WASHINGTON, D.C. -- The American Meat Institute (AMI) here launched a new Web site that details AMI's opposition to legislative efforts to prevent meat companies from owning or contracting for livestock.

Among the highlights of the new site is information pertaining to a number of bills that have been introduced in Congress that would force divestiture of livestock by meat companies who own part or all of their livestock supplies; prohibit marketing agreements between packers and processors; require that a certain percent of livestock be acquired on the spot market; and create a special duplicative prosecutor at USDA to look even more closely at these issues.

AMI said some groups and lawmakers are arguing for a "competition title" in the pending 2007 Farm Bill that would package these bills together.

"Legislative efforts to place restrictions on the marketing of livestock and meat will dismantle the progress that has created the most abundant and affordable meat supply anywhere in the world," said AMI president J. Patrick Boyle. "Congress needs to let the market work as it has so successfully for so long. We are launching this new web site to help educate lawmakers, producers, consumers and the media about the potential damaging effect of these misguided legislative efforts."

Included in the new site are 35 studies done over the last two decades that have concluded that the meat industry is dynamic and competitive and that both packers and producers benefit from their ability to enter into contracts.
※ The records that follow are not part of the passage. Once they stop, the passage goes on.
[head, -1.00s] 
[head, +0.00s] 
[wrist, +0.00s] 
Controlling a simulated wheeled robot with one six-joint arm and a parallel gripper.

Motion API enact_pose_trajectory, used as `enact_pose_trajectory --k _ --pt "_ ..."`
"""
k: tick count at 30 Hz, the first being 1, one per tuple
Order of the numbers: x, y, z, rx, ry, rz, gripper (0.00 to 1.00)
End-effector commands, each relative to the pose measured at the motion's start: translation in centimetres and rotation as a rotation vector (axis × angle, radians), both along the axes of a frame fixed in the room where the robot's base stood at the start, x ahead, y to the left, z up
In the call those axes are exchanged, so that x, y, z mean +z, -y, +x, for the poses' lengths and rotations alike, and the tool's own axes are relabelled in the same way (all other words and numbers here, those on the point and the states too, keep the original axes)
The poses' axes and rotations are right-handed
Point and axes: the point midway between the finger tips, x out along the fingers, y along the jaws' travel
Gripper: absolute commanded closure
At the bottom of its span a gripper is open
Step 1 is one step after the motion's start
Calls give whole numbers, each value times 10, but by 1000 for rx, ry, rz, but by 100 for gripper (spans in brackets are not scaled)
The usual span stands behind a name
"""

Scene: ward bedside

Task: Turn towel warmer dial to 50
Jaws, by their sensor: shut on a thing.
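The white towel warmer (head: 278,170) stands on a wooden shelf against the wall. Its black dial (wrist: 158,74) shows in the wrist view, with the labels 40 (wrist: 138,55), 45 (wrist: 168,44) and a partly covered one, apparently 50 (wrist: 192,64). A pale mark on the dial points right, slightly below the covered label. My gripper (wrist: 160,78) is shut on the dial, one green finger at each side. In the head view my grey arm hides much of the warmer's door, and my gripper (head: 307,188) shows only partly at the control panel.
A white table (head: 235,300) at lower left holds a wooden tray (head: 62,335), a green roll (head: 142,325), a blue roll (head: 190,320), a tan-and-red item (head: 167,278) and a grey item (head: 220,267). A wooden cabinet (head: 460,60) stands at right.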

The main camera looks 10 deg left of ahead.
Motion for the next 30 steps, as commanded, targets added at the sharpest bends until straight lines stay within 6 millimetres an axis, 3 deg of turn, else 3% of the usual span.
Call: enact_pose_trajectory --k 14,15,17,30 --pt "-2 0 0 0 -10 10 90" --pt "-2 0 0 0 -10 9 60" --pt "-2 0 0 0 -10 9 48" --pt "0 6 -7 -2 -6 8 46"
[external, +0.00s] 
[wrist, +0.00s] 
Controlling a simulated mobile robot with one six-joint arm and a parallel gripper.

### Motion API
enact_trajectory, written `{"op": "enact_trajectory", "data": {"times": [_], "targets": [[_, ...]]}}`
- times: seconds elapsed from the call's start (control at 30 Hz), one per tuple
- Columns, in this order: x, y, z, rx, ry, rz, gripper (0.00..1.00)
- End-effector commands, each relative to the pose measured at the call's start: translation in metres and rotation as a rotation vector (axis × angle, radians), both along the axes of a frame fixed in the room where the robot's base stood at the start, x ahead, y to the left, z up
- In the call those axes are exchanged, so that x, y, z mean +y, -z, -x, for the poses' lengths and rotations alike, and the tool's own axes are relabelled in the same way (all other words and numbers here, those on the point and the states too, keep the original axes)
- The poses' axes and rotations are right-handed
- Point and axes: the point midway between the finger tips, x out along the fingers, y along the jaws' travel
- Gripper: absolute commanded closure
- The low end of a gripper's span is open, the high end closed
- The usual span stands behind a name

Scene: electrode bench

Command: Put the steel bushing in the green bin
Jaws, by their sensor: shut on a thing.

The site also includes:
* Select quotes from key studies of industry structure and marketing practices
* Important charts detailing the facts about U.S. meat production, industry structure, affordability and retail prices.
* A guide to expert economists who have studied the U.S. meat industry
* Testimony, articles, op-eds and other important reading on the subject
* Select quotes from those who advocate market interference
* Editorial cartoons about the issues
* A grassroots center to write to Congress
* A backgrounder on why and how the marketplace has influenced the meat and poultry industry's structure.

"Americans spend less of their disposable income on meat and poultry than any other nation in the world," Boyle said. "We cannot allow a band of vocal protectionists to go unchallenged in their efforts to turn the clock back by persuading Congress to pass a package of harmful laws."

The Web site was developed in-house by AMI's public affairs, legislative affairs and graphics teams and was announced on Tuesday in a Roll Call ad that likens efforts to ban meat companies' ability to own livestock to a law that bans grape-growers from making wine.